── Record list

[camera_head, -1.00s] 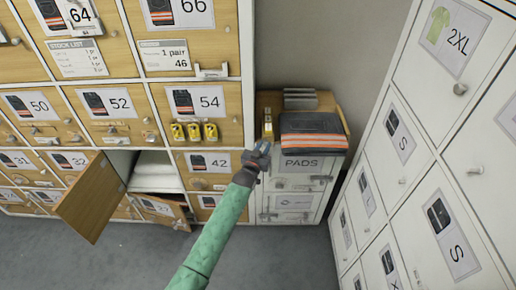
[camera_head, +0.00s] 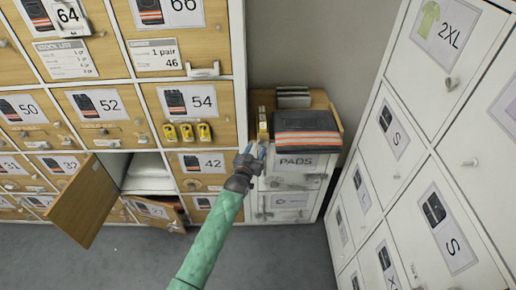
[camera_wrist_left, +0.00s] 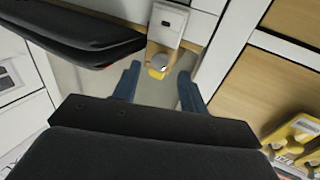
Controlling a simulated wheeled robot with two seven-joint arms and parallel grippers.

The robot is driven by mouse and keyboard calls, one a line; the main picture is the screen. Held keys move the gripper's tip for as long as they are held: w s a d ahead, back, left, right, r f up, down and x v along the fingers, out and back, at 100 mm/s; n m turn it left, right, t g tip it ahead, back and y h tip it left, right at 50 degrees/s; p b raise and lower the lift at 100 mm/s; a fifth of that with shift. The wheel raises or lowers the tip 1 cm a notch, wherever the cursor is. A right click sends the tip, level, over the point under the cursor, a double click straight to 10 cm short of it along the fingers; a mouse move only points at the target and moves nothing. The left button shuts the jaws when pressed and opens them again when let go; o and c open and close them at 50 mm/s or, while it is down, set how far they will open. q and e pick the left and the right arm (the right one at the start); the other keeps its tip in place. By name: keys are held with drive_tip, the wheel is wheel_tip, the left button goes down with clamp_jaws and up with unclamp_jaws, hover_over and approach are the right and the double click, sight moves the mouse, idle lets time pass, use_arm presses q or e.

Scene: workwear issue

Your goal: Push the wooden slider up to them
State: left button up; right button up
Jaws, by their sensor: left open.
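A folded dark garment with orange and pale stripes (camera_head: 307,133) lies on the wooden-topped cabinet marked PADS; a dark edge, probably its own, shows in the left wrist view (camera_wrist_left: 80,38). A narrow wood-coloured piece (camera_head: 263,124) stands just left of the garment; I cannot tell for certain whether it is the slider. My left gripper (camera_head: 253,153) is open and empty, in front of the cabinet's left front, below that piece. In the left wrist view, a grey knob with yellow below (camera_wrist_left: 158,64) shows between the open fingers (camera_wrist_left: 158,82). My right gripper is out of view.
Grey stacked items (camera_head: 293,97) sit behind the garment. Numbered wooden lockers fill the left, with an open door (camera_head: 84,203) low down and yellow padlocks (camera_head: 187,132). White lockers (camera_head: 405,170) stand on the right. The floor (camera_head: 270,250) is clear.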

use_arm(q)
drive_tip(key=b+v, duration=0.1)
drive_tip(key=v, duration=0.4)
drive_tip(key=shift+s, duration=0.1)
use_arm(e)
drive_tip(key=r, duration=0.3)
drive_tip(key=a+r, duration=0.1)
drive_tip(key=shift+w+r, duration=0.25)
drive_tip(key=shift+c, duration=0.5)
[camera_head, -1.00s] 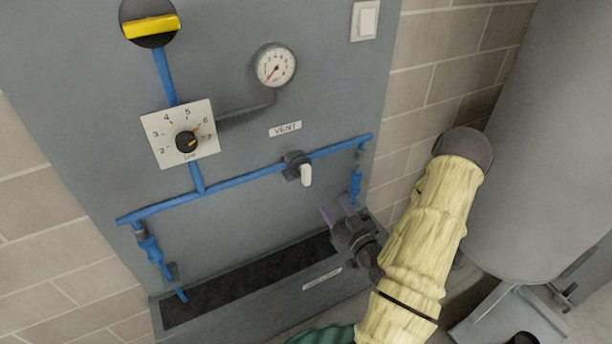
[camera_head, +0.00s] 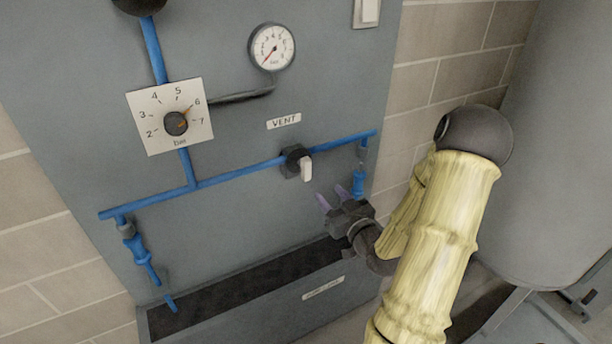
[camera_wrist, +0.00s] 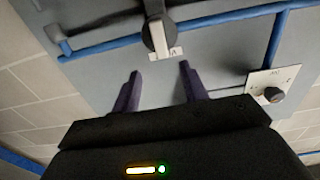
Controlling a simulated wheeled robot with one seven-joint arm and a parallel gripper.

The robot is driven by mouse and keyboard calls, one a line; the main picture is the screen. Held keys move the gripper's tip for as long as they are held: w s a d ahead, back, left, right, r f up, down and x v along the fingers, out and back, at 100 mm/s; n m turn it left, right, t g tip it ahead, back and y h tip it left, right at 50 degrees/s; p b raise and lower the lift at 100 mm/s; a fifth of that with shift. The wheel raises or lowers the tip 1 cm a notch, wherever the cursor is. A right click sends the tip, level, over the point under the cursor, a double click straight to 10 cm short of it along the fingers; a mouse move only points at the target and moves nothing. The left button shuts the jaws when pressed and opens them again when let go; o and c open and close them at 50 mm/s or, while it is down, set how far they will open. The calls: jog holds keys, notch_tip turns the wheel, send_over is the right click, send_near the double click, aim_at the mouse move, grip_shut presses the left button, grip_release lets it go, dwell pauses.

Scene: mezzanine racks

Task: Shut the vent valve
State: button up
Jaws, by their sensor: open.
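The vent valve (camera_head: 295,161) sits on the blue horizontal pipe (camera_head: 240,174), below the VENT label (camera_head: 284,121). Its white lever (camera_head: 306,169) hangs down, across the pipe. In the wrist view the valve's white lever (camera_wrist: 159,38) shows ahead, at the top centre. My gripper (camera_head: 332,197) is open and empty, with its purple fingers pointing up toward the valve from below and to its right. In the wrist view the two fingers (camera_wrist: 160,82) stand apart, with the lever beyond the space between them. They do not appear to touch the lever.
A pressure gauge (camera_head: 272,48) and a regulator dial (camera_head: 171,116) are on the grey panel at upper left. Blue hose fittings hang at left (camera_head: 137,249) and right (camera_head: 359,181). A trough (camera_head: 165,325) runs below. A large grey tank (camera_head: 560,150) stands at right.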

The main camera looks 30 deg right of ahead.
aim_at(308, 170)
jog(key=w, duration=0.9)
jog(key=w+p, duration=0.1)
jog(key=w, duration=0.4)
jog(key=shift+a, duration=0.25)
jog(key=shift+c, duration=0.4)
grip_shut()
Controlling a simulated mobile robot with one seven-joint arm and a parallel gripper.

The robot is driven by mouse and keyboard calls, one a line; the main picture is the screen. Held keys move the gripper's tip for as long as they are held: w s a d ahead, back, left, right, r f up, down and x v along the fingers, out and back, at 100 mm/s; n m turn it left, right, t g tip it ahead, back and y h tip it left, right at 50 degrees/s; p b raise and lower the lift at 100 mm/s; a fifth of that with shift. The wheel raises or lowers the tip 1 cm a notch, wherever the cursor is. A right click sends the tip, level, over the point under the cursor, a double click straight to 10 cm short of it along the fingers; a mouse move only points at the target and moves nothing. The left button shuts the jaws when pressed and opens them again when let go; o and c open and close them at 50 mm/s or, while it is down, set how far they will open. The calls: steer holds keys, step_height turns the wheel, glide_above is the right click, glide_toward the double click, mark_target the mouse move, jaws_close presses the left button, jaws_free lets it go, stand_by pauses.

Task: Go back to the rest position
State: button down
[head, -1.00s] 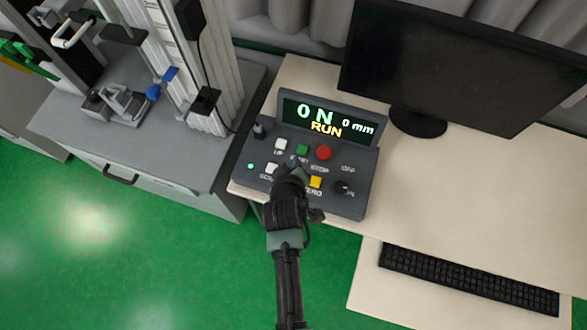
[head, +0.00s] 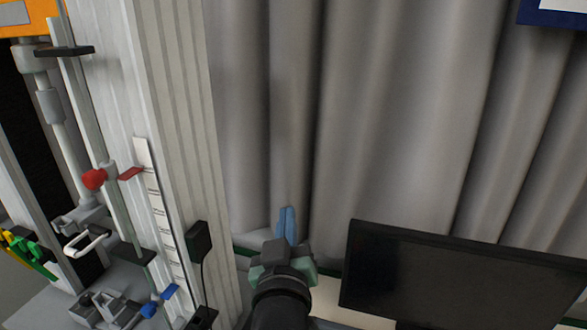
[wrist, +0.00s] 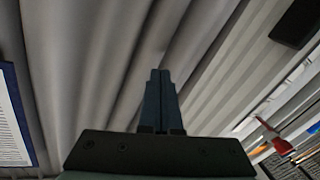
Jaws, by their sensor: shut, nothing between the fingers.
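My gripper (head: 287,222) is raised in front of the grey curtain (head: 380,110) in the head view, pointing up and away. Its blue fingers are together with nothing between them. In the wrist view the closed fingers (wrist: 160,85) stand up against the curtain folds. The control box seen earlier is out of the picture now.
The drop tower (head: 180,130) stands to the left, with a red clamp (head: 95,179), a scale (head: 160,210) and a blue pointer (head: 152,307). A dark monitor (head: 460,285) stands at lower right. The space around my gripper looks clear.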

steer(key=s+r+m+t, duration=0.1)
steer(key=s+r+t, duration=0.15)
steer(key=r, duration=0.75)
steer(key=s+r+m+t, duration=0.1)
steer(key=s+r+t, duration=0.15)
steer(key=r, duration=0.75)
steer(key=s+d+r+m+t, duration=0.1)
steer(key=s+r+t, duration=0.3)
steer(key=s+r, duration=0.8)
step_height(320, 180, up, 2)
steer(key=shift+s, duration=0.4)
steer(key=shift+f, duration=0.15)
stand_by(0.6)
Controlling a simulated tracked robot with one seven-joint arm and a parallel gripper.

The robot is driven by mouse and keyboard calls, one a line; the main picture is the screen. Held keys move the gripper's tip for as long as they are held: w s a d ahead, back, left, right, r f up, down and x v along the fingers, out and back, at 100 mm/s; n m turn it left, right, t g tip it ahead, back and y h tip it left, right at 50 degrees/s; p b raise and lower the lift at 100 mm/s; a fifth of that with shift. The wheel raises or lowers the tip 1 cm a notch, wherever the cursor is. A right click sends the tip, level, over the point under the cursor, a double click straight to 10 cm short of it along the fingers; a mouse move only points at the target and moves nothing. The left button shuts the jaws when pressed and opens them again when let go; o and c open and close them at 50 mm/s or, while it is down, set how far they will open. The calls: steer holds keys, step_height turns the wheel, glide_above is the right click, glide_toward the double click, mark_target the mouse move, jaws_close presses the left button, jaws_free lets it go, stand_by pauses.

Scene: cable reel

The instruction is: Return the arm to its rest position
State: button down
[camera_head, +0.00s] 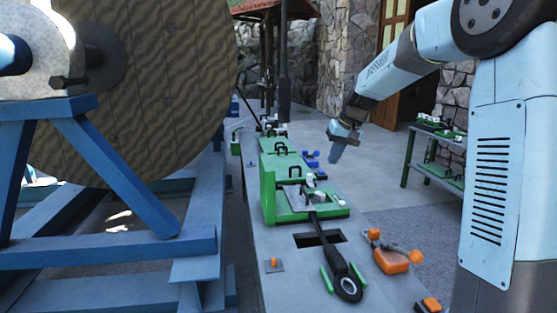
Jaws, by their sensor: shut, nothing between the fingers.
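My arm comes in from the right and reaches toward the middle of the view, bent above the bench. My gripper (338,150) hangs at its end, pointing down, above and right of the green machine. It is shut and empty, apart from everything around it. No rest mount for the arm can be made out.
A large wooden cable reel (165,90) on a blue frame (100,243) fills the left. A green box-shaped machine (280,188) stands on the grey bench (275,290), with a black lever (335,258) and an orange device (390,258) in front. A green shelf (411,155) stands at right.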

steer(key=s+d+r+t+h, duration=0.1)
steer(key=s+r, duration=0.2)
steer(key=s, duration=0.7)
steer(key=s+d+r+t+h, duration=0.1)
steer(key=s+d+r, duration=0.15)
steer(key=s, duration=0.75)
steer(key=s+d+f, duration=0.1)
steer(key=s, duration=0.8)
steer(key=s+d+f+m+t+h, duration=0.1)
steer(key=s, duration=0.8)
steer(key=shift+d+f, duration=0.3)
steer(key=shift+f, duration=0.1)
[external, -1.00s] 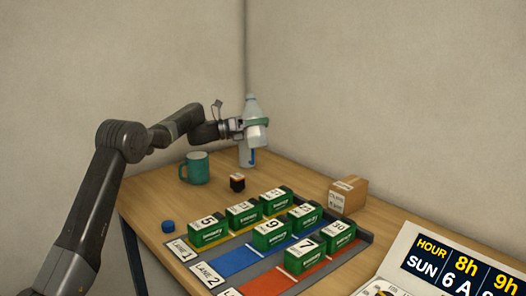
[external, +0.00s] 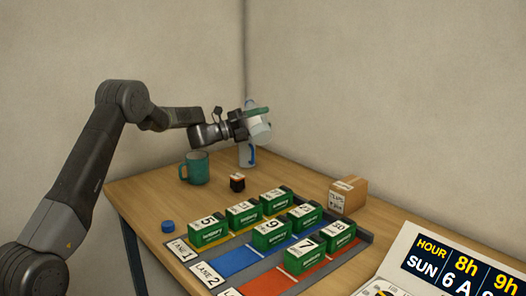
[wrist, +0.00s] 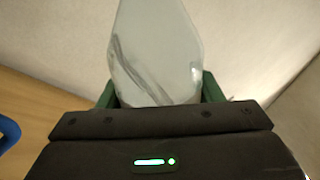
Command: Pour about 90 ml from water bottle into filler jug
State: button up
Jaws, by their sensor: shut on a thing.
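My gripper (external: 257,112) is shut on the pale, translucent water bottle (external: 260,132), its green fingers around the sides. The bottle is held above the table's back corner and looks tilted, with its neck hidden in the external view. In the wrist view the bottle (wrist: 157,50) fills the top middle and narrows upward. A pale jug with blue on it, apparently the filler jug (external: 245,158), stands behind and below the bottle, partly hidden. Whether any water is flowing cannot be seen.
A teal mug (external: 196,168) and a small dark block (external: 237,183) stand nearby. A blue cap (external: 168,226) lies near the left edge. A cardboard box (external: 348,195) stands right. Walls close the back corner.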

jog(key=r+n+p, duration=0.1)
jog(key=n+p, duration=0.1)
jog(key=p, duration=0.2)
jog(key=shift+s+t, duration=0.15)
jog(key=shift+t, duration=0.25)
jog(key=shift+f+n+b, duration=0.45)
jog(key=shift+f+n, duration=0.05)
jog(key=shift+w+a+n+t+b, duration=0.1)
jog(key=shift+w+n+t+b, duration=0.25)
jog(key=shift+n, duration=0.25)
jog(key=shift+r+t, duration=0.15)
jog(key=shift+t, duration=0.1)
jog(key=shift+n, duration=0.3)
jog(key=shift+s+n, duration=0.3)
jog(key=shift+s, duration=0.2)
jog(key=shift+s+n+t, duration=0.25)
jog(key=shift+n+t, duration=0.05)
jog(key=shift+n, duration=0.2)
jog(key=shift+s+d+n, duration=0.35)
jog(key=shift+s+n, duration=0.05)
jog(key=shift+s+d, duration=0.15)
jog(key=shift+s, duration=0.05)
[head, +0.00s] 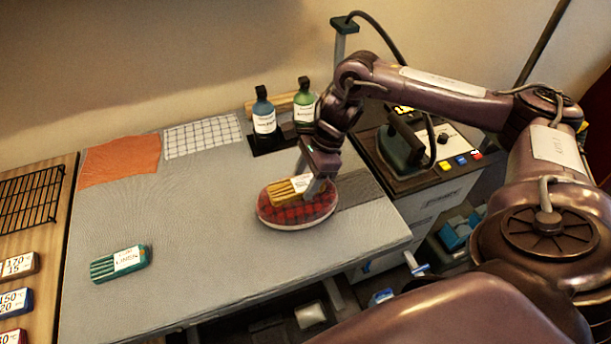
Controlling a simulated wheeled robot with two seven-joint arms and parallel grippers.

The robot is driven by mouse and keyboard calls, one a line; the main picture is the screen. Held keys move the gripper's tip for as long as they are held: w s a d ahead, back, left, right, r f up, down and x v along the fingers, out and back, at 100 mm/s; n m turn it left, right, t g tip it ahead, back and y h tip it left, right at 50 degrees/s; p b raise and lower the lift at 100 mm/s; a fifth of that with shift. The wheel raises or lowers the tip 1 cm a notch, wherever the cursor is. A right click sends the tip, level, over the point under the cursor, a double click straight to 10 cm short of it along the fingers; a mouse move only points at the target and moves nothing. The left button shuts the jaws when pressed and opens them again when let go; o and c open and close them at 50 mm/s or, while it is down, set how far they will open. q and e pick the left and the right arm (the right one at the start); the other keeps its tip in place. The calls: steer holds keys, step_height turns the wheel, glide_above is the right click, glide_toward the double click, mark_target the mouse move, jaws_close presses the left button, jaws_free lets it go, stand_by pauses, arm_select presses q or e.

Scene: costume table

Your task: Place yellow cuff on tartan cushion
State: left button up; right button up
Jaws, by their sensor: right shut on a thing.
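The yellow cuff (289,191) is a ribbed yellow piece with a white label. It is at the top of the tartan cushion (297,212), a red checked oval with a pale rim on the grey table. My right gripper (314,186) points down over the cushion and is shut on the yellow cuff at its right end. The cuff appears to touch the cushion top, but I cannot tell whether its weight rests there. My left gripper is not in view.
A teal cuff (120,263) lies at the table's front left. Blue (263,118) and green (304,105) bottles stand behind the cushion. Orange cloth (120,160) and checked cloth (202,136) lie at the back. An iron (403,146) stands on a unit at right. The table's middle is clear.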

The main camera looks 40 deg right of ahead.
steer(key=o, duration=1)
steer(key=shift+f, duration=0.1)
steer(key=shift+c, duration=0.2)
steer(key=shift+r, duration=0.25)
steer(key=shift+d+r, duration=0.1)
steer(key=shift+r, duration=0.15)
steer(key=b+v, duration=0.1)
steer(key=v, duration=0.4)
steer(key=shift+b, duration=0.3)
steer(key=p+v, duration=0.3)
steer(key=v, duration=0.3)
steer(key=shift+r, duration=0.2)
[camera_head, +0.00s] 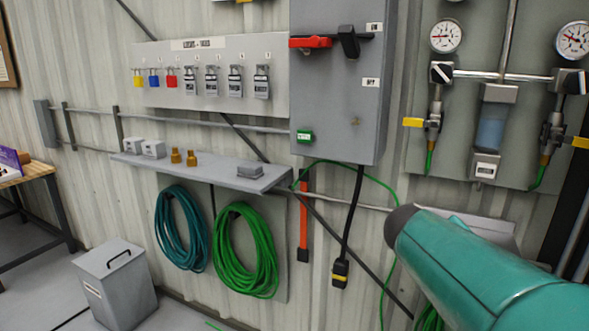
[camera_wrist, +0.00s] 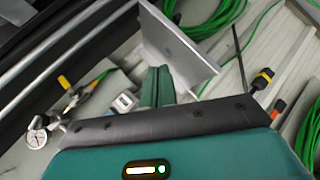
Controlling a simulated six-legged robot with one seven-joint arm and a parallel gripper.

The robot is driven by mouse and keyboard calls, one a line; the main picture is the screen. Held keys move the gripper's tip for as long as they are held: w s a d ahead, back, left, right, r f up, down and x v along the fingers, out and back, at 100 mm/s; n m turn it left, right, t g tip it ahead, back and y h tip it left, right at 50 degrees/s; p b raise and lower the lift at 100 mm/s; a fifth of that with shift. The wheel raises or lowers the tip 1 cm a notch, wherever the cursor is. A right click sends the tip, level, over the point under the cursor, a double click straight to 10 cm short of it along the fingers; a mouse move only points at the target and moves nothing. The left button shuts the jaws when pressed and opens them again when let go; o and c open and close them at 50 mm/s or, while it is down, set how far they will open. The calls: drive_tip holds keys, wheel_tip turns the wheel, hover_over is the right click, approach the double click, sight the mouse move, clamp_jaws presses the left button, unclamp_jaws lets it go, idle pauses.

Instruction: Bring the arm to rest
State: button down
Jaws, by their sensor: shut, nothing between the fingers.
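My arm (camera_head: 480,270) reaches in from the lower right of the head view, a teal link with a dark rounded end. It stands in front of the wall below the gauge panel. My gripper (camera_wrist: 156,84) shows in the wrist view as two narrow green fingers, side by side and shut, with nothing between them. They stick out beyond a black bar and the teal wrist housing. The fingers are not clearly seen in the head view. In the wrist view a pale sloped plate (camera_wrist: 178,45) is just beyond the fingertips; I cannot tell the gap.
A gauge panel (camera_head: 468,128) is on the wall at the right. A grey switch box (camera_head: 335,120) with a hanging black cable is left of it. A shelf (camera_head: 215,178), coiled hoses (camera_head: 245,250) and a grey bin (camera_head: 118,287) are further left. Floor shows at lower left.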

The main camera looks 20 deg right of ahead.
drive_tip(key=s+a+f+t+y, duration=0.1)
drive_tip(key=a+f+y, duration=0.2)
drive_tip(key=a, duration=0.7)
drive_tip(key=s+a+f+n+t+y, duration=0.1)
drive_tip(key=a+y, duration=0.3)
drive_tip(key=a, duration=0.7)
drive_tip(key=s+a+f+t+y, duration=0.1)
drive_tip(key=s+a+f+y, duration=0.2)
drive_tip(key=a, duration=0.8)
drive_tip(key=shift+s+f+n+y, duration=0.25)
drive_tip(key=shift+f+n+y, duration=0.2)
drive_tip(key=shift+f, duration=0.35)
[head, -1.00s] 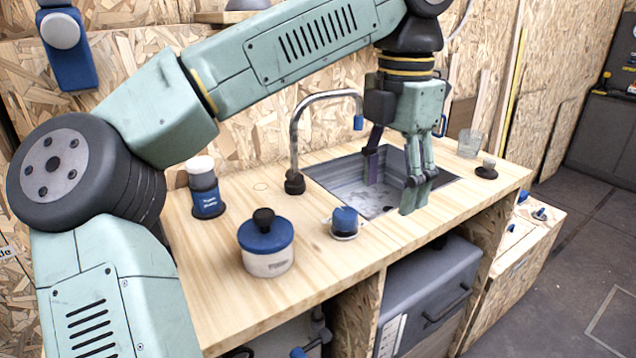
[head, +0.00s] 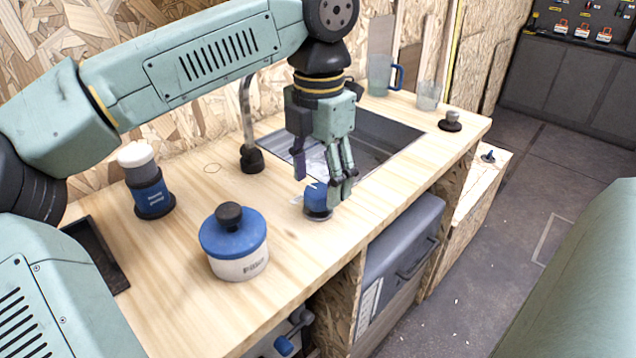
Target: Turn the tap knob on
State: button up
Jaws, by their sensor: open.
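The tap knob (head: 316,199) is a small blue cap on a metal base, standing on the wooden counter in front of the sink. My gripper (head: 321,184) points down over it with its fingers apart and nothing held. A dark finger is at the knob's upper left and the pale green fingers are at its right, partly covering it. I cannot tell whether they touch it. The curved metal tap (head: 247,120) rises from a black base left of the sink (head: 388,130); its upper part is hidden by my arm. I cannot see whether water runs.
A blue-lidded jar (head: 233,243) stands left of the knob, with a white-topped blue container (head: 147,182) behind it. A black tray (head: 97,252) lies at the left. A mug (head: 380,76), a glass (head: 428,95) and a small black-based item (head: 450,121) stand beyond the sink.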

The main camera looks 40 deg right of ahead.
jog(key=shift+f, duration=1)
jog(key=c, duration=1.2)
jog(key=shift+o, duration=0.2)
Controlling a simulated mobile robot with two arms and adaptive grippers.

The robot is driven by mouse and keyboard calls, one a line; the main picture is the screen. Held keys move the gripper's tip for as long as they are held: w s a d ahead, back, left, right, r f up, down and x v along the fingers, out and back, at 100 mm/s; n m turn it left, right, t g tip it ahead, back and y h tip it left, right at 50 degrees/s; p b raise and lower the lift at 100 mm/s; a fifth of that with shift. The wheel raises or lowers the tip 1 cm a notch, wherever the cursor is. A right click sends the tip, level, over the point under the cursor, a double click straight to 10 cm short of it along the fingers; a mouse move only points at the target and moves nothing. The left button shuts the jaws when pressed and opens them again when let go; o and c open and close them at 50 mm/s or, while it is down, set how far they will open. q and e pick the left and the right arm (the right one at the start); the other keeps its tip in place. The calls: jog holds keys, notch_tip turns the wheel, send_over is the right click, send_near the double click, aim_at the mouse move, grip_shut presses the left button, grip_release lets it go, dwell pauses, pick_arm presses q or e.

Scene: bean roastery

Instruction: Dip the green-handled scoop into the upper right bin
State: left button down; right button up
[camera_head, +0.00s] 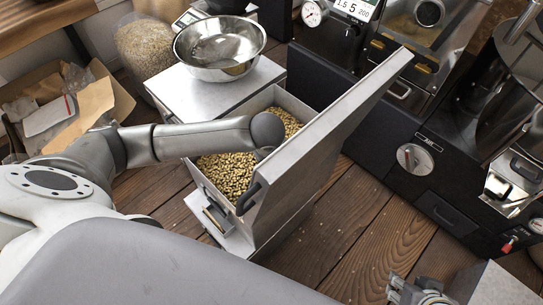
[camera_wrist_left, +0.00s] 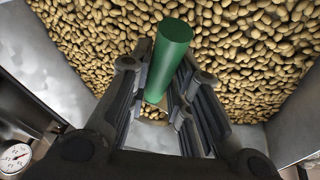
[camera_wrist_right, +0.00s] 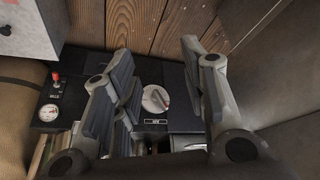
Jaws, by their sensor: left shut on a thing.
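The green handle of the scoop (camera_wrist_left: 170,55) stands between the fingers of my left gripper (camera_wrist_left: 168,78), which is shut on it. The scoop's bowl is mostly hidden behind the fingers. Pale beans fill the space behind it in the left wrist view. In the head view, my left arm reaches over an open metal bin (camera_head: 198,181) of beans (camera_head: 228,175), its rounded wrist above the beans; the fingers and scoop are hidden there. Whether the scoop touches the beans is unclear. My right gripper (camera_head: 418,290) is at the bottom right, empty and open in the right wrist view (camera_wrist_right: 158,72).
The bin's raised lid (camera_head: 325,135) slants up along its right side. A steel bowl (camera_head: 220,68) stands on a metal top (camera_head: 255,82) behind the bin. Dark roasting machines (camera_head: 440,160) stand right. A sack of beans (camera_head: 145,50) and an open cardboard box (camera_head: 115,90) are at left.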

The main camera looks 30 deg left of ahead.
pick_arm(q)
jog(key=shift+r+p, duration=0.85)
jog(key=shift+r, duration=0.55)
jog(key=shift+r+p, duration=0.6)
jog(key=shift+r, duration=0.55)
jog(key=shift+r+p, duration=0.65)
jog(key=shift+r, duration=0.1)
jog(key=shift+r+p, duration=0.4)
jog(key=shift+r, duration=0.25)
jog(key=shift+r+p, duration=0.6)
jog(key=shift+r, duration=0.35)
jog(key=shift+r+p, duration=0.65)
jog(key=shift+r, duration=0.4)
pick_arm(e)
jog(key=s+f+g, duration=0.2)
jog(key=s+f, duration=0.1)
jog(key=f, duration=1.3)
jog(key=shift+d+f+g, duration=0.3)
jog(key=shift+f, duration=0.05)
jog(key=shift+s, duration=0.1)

────

▸ Task goal
Copy out all lines that carry the word "position".

▸ Task response
Task: Go back to the rest position
The instruction is: Return the arm to its rest position

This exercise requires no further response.